*Stored records*
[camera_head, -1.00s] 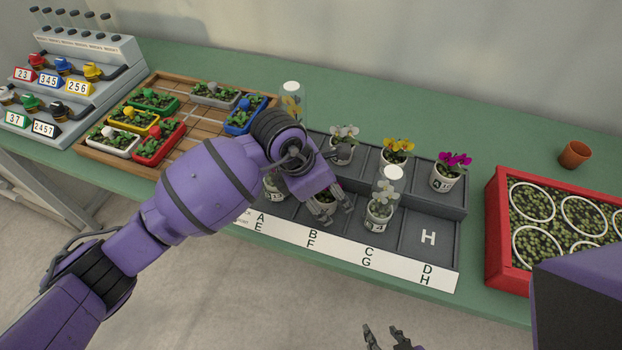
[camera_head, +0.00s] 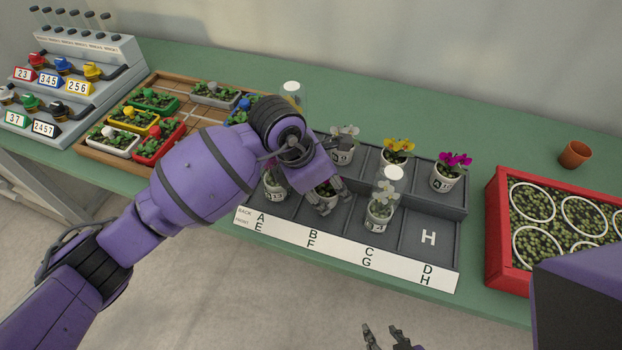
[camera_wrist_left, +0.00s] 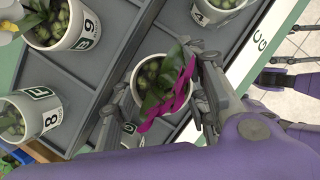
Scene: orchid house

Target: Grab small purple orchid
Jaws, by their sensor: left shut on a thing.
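A small potted orchid with purple-magenta petals (camera_wrist_left: 180,88) and green leaves sits in a white pot (camera_wrist_left: 146,67) in the left wrist view. In the head view this pot stands in the front row at F, mostly hidden by my left gripper (camera_head: 328,207). My left gripper is shut on the pot, with a finger on either side of it. Its fingers also show in the left wrist view (camera_wrist_left: 162,85). Another purple orchid (camera_head: 455,160) stands in the back row at D. My right gripper (camera_head: 387,339) is open and empty at the bottom edge.
A yellow orchid (camera_head: 398,146) and a white one (camera_head: 345,135) stand in the back row. A white orchid under a clear cover (camera_head: 389,182) is right of my left gripper. A red crate (camera_head: 494,235) stands to the right.

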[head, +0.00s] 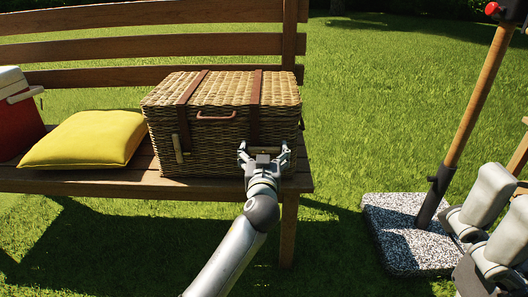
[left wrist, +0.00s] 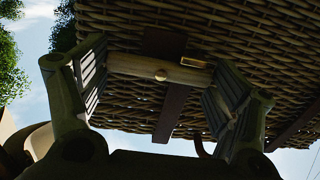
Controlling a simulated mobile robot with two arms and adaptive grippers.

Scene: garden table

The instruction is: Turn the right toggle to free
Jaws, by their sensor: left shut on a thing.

*Exercise*
Excluding the pictures, restate the records above word for word.

*Solution for this task*
[camera_head, -1.00s] 
[camera_head, +0.00s] 
[camera_wrist_left, +0.00s] 
Scene: orchid house

Target: Grab small purple orchid
Jaws, by their sensor: left shut on a thing.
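A small potted orchid with purple-magenta petals (camera_wrist_left: 180,88) and green leaves sits in a white pot (camera_wrist_left: 146,67) in the left wrist view. In the head view this pot stands in the front row at F, mostly hidden by my left gripper (camera_head: 328,207). My left gripper is shut on the pot, with a finger on either side of it. Its fingers also show in the left wrist view (camera_wrist_left: 162,85). Another purple orchid (camera_head: 455,160) stands in the back row at D. My right gripper (camera_head: 387,339) is open and empty at the bottom edge.
A yellow orchid (camera_head: 398,146) and a white one (camera_head: 345,135) stand in the back row. A white orchid under a clear cover (camera_head: 389,182) is right of my left gripper. A red crate (camera_head: 494,235) stands to the right.

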[head, +0.00s] 
[left wrist, +0.00s] 
Controlling a simulated mobile robot with two arms and adaptive grippers.

Scene: garden table

The instruction is: Turn the right toggle to free
Jaws, by their sensor: left shut on a thing.

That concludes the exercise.